> [Problem to work on]: Each line from the line with "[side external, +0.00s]" to the line with "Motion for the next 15", inclusive, is to be repeated exactly; no other line and no picture belongs in the copy.

> [Data to process]:
^^^^^^^^^^^^^^^^

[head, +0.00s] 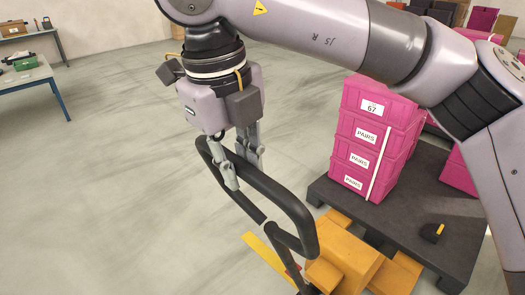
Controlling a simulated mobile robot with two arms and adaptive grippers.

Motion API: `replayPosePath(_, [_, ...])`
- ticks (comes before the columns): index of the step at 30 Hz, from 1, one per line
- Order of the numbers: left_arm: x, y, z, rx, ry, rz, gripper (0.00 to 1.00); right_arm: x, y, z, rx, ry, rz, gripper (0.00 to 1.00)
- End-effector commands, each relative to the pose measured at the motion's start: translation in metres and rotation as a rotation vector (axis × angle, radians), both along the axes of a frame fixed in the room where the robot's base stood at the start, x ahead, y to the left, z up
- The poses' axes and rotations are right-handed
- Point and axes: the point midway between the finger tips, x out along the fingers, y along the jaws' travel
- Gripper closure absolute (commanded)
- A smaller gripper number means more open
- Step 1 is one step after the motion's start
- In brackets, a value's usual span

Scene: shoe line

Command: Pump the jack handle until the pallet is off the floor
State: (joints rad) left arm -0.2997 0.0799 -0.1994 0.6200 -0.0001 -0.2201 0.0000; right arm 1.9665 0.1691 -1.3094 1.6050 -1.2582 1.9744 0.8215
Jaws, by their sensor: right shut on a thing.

^^^^^^^^^^^^^^^^

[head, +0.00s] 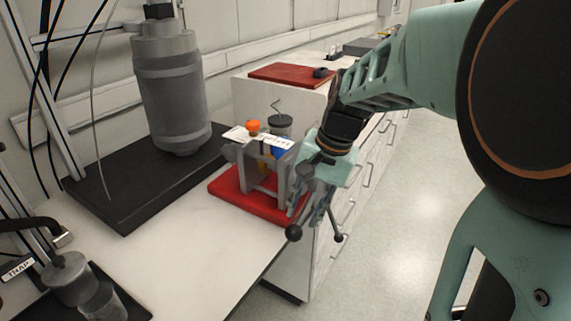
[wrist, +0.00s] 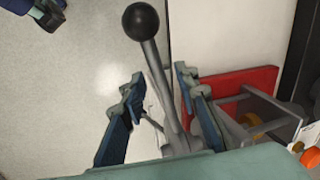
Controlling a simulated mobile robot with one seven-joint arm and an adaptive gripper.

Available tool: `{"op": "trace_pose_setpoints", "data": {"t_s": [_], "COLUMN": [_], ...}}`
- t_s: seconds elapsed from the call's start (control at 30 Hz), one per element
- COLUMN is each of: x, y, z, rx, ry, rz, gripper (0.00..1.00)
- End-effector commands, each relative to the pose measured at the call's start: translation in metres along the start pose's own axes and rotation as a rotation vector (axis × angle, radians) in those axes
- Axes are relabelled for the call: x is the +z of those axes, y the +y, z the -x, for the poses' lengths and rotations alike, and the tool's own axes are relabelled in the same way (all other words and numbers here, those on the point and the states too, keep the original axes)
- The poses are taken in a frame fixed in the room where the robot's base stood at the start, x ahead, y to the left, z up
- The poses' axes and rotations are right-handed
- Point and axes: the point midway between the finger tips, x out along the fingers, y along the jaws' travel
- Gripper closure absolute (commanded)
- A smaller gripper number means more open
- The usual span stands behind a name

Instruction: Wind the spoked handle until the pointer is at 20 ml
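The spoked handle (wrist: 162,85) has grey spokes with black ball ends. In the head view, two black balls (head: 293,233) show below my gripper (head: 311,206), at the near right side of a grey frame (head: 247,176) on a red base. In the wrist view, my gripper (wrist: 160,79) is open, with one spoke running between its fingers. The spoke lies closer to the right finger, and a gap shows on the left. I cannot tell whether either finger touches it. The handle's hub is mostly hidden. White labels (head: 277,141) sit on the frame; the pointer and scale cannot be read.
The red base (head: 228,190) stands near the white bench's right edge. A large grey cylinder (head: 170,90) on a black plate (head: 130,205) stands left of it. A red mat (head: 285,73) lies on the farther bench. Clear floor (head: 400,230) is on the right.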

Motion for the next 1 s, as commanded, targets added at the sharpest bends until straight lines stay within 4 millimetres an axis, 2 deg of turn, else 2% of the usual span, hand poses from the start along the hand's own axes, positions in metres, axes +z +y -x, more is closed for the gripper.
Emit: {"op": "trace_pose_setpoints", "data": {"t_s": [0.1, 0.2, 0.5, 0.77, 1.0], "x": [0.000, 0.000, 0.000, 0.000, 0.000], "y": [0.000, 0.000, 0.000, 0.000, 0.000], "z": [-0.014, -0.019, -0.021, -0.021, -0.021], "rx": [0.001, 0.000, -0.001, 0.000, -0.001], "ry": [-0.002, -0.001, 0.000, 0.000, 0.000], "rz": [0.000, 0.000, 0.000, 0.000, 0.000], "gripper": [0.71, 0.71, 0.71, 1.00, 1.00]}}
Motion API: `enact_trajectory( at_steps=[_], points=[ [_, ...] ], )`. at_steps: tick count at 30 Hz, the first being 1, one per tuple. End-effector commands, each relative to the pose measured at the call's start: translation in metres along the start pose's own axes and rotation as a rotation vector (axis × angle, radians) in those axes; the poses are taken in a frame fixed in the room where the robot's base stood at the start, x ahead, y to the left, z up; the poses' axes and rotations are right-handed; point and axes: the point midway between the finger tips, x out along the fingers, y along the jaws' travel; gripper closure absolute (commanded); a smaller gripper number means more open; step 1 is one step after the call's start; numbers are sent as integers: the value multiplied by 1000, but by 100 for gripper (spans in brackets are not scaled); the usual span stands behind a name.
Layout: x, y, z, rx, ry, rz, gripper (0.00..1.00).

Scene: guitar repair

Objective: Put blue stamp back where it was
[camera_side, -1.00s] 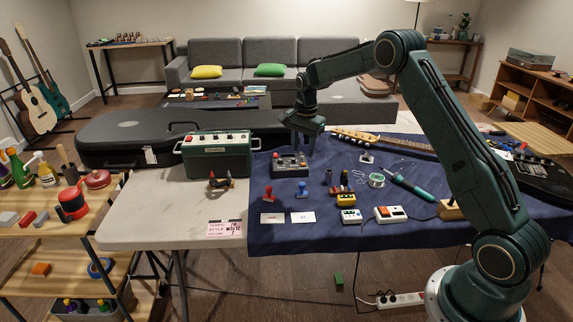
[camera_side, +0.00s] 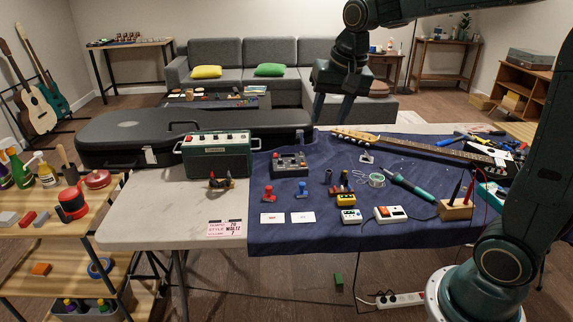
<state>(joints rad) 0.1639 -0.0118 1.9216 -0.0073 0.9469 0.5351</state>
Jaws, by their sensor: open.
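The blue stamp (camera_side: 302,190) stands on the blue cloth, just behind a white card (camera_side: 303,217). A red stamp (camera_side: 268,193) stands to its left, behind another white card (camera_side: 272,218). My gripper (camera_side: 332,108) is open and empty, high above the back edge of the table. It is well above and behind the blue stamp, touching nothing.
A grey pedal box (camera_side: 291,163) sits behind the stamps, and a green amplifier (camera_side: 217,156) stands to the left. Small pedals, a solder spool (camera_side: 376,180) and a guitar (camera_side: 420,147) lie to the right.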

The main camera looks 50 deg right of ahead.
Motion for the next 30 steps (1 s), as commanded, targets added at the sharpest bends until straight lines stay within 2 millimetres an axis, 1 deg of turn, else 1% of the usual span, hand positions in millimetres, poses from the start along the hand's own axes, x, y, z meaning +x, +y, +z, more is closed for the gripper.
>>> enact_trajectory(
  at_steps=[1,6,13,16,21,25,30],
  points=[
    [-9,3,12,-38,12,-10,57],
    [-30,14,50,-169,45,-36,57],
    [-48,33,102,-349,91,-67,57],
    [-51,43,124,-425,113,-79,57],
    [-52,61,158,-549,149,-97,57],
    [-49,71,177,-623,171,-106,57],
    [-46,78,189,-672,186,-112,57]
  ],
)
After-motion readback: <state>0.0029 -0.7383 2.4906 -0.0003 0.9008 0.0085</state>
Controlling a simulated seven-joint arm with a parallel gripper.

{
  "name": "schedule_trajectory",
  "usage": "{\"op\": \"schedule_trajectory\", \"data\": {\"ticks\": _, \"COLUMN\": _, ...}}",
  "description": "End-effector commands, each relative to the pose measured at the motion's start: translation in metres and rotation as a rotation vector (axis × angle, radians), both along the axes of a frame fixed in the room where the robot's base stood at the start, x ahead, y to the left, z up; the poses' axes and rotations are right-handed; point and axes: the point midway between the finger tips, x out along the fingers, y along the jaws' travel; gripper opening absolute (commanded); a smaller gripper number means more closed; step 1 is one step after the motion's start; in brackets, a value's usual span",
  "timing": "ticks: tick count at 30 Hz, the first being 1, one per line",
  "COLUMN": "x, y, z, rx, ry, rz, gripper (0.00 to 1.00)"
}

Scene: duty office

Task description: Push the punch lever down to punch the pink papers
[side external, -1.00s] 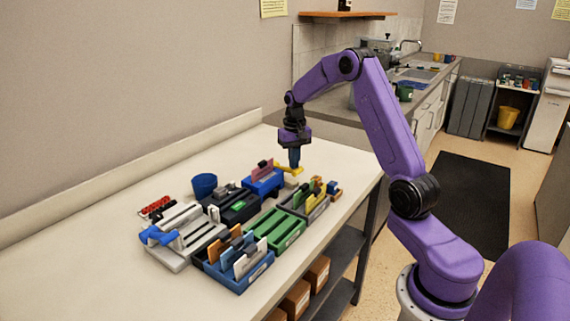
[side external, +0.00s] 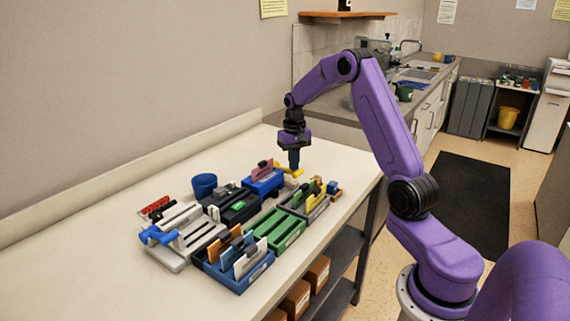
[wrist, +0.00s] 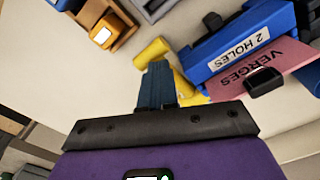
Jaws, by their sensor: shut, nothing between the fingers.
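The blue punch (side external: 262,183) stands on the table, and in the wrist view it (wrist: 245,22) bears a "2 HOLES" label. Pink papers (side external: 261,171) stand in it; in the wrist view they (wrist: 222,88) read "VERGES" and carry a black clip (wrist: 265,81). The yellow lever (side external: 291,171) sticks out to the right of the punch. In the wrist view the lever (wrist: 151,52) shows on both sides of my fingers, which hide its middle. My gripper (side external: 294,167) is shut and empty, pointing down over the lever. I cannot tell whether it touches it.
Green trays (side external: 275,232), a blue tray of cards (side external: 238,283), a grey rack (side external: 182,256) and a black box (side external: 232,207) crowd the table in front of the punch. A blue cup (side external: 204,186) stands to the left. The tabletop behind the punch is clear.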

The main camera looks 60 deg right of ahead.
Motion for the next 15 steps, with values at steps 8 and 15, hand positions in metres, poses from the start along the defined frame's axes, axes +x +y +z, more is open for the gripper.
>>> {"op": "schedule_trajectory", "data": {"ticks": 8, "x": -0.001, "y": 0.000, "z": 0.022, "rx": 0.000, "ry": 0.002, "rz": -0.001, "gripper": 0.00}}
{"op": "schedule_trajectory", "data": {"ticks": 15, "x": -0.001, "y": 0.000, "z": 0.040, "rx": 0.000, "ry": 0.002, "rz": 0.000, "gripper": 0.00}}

^^^^^^^^^^^^^^^^

> [Written answer]:
[side external, +0.00s] 
[wrist, +0.00s] 
Jaws, by their sensor: shut, nothing between the fingers.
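The blue punch (side external: 262,183) stands on the table, and in the wrist view it (wrist: 245,22) bears a "2 HOLES" label. Pink papers (side external: 261,171) stand in it; in the wrist view they (wrist: 222,88) read "VERGES" and carry a black clip (wrist: 265,81). The yellow lever (side external: 291,171) sticks out to the right of the punch. In the wrist view the lever (wrist: 151,52) shows on both sides of my fingers, which hide its middle. My gripper (side external: 294,167) is shut and empty, pointing down over the lever. I cannot tell whether it touches it.
Green trays (side external: 275,232), a blue tray of cards (side external: 238,283), a grey rack (side external: 182,256) and a black box (side external: 232,207) crowd the table in front of the punch. A blue cup (side external: 204,186) stands to the left. The tabletop behind the punch is clear.

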The main camera looks 60 deg right of ahead.
Motion for the next 15 steps, with values at steps 8 and 15, hand positions in metres, poses from the start along the defined frame's axes, axes +x +y +z, more is open for the gripper.

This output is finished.